● STATED EXERCISE: Output every line of the data exactly as it appears.
— START OF RAW DATA —
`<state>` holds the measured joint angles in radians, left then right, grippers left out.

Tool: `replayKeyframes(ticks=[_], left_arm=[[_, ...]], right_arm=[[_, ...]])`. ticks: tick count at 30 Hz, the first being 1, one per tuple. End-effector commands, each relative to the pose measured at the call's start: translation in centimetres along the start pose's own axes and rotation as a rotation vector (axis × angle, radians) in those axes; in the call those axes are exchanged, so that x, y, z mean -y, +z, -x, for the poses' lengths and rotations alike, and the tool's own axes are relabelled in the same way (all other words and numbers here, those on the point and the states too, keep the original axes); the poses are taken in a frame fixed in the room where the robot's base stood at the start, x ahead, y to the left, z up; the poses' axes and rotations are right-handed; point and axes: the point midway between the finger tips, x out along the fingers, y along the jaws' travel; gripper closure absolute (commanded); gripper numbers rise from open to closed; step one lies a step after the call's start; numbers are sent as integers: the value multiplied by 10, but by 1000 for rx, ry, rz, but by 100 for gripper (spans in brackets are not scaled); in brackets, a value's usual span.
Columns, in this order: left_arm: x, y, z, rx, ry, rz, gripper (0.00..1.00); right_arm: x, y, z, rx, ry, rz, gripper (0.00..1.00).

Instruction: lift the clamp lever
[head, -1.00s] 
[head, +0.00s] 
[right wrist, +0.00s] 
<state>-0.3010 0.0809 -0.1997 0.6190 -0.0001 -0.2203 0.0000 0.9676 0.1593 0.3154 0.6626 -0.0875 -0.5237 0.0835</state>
— END OF RAW DATA —
● FINAL RESULT:
`<state>` holds the measured joint angles in radians, left then right, grippers left out.

Tool: `replayKeyframes(ticks=[_], left_arm=[[_, ...]], right_arm=[[_, ...]])`. ticks: tick count at 30 Hz, the first being 1, one per tuple. End-effector commands, each relative to the pose measured at the call's start: translation in centimetres along the start pose's own axes and rotation as a rotation vector (axis × angle, radians) in those axes; in the call those axes are exchanged, so that x, y, z mean -y, +z, -x, for the poses' lengths and rotations alike, and the tool's own axes are relabelled in the same way (all other words and numbers here, those on the point and the states too, keep the original axes); the poses are taken in a frame fixed in the room where the robot's base stood at the start, x ahead, y to the left, z up; the poses' axes and rotations are right-handed; point and axes: the point midway between the finger tips, x out along the fingers, y along the jaws' travel; gripper closure absolute (commanded); gripper numbers rise from open to closed; step one lies a step after the call's start; numbers are sent as integers: the value multiplied by 10, but by 1000 for rx, ry, rz, but by 100 for gripper (spans in brackets are not scaled); in brackets, a value's usual span.
Columns, in this order: left_arm: x, y, z, rx, ry, rz, gripper (0.00..1.00); right_arm: x, y, z, rx, ry, rz, gripper (0.00..1.00).

Instruction: lift the clamp lever
[head, -1.00s] 
[head, +0.00s] 
[right wrist, +0.00s] 
<state>-0.3010 0.0809 -0.1997 0.6190 -0.0001 -0.2203 0.0000 0.9676 0.1593 0.3154 0.6626 -0.0875 -0.5237 0.0835</state>

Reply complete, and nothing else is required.